Exercise objective:
Repeat exactly the lines running from the first line of the data to the line containing "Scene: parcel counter", both ends included, and nothing else; drop the pictures.

Information shown:
--------------------------------

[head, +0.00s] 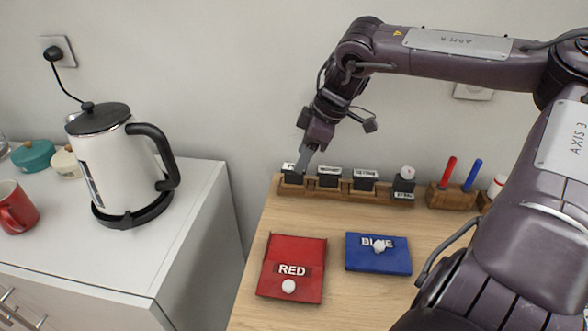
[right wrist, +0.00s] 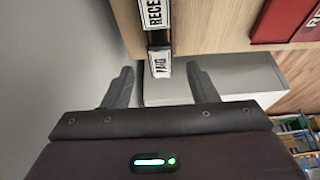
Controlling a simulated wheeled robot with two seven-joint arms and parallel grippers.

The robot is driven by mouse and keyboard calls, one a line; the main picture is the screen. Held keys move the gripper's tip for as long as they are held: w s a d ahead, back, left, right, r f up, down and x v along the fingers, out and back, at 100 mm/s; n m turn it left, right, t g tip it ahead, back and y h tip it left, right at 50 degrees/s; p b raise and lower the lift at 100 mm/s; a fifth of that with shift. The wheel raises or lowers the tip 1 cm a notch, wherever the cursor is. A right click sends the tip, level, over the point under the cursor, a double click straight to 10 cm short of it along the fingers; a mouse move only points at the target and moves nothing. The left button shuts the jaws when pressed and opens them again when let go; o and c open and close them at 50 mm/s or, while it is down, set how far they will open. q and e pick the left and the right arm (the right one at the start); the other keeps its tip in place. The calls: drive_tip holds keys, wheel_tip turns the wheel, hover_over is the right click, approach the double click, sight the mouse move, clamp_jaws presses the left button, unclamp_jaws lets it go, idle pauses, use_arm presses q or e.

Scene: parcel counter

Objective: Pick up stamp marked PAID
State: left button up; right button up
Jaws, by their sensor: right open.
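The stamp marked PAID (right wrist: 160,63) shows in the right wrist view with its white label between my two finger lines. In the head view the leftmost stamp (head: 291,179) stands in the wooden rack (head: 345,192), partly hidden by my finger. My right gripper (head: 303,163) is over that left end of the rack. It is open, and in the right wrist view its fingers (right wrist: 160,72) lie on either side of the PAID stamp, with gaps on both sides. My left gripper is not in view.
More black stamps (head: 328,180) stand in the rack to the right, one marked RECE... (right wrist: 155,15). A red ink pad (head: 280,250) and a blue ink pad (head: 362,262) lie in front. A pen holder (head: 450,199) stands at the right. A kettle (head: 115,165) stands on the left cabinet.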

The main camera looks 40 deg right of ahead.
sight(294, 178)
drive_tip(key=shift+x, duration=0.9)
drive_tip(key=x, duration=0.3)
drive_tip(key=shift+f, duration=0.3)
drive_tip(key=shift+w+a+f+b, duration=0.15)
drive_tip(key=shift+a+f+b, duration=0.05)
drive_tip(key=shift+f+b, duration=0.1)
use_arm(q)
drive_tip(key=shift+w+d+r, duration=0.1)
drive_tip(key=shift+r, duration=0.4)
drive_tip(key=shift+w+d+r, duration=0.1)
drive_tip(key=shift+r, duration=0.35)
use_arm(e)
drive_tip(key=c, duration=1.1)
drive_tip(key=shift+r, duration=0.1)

--------------------------------

Solution below:
[head, +0.00s] 
[right wrist, +0.00s] 
Controlling a simulated wheeled robot with two seven-joint arms and parallel grippers.

The robot is driven by mouse and keyboard calls, one a line; the main picture is the screen. Held keys move the gripper's tip for as long as they are held: w s a d ahead, back, left, right, r f up, down and x v along the fingers, out and back, at 100 mm/s; n m turn it left, right, t g tip it ahead, back and y h tip it left, right at 50 degrees/s; p b raise and lower the lift at 100 mm/s; a fifth of that with shift. The wheel raises or lowers the tip 1 cm a notch, wherever the cursor is. A right click sends the tip, level, over the point under the cursor, a double click straight to 10 cm short of it along the fingers; a mouse move only points at the target and moves nothing. The left button shuts the jaws when pressed and opens them again when let go; o and c open and close them at 50 mm/s or, while it is down, set how far they will open. q and e pick the left and the right arm (the right one at the start); the other keeps its tip in place. The calls: drive_tip holds keys, wheel_tip turns the wheel, hover_over is the right click, approach the double click, sight the mouse move, clamp_jaws presses the left button, unclamp_jaws lets it go, idle pauses, use_arm presses q or e.

Scene: parcel counter

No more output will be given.